• [Written instruction]:
Look through the data below. Collect every line where the word "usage" occurs.
# start of Recorded information
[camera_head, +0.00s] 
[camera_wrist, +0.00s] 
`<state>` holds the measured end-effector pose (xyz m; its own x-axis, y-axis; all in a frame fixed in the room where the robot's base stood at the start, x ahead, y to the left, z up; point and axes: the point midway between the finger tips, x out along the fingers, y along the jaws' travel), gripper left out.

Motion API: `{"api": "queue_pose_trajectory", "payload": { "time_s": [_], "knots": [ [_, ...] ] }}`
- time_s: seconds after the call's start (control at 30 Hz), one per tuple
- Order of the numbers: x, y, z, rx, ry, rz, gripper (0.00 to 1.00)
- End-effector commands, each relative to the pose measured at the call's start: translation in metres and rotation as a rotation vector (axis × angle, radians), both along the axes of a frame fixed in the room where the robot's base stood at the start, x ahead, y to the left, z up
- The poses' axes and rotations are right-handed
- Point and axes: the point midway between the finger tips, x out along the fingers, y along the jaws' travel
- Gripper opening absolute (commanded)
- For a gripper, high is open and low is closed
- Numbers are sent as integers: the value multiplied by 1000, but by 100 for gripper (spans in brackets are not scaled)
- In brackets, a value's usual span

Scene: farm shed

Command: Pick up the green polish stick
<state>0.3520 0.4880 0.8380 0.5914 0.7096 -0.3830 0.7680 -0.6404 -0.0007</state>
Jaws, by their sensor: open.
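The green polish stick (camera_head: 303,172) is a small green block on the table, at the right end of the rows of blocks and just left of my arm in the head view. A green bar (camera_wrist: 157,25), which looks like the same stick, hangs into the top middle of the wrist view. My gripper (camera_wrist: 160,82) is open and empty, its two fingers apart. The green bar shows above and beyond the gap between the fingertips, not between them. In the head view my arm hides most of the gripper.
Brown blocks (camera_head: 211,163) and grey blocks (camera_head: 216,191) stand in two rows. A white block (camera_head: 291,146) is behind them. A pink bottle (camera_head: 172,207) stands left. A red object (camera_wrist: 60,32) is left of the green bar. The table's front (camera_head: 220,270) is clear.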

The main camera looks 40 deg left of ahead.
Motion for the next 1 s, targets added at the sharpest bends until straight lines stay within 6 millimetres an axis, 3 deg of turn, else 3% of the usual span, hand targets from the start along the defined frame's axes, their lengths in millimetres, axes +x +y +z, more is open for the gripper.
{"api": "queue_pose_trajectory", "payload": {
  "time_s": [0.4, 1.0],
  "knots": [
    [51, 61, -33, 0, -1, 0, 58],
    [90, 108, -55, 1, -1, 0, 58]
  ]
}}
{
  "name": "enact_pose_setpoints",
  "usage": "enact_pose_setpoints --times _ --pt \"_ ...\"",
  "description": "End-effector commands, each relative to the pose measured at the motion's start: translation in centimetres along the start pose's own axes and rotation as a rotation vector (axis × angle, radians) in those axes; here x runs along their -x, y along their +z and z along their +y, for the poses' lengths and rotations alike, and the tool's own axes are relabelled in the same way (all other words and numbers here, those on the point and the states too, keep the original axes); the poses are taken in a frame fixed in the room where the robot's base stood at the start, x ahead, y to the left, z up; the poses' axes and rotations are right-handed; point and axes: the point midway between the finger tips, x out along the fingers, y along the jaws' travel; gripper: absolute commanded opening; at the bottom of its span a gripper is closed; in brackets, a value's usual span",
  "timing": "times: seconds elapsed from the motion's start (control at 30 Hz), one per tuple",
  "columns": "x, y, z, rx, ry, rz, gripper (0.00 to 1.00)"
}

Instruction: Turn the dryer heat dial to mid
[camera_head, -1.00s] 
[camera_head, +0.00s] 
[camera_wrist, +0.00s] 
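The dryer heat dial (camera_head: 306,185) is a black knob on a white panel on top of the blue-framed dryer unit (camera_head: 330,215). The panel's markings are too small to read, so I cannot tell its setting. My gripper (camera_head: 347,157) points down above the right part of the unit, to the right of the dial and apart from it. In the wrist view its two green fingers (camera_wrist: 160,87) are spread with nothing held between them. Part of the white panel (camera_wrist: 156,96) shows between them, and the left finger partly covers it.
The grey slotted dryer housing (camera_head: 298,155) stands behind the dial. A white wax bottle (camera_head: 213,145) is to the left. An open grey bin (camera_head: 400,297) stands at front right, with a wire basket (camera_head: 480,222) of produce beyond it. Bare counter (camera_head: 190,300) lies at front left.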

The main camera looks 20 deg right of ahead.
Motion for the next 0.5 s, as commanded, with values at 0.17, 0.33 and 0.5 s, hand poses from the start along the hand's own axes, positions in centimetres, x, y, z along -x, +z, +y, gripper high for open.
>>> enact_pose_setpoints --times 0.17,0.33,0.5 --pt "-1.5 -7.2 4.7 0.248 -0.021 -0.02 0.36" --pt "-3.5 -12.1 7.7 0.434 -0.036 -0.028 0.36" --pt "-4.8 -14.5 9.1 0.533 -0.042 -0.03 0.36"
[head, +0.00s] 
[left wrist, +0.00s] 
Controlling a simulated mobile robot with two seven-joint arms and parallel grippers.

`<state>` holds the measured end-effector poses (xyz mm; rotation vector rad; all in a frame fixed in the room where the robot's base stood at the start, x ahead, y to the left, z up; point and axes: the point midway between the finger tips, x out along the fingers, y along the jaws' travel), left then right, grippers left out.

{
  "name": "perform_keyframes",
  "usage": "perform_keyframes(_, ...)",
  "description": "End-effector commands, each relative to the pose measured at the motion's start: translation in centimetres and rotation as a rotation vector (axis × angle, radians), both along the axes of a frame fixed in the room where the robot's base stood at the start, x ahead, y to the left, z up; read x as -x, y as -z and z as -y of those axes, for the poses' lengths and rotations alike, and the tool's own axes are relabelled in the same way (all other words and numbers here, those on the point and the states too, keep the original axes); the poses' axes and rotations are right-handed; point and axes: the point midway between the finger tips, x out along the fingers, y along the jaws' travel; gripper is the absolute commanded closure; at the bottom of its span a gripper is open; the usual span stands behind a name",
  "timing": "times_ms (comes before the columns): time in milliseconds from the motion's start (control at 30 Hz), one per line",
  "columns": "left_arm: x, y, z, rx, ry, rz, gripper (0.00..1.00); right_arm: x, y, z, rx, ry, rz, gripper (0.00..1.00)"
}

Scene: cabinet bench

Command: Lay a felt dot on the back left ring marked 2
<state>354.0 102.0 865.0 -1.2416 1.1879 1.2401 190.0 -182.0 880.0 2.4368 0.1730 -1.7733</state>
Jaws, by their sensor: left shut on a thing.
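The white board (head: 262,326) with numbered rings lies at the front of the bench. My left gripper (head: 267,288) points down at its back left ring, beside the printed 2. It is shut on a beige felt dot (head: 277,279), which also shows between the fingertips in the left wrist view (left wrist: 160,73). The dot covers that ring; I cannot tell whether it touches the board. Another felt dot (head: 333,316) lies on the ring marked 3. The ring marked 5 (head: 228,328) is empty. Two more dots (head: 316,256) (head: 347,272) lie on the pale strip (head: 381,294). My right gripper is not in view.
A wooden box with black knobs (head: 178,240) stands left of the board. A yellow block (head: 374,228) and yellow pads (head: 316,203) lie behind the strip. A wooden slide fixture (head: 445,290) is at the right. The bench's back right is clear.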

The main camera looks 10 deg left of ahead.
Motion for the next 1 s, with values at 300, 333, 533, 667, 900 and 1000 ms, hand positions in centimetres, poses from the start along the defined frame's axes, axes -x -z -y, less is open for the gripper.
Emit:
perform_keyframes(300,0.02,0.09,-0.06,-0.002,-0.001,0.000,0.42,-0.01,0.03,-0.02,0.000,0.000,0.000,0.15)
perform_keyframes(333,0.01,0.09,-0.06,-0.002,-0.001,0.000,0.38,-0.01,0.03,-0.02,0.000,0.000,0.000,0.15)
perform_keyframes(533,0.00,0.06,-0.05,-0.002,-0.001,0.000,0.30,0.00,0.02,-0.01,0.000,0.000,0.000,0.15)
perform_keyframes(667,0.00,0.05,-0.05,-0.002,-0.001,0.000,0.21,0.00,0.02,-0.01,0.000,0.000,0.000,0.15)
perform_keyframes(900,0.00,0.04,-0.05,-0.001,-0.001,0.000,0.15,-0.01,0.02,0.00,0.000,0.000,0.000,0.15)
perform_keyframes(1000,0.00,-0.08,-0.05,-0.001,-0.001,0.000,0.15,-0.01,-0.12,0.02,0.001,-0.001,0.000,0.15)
# end of Recorded information
• [Exercise solution]:
  "usage": "enact_pose_setpoints --times _ --pt \"_ ...\"",
  "usage": "perform_keyframes(_, ...)",

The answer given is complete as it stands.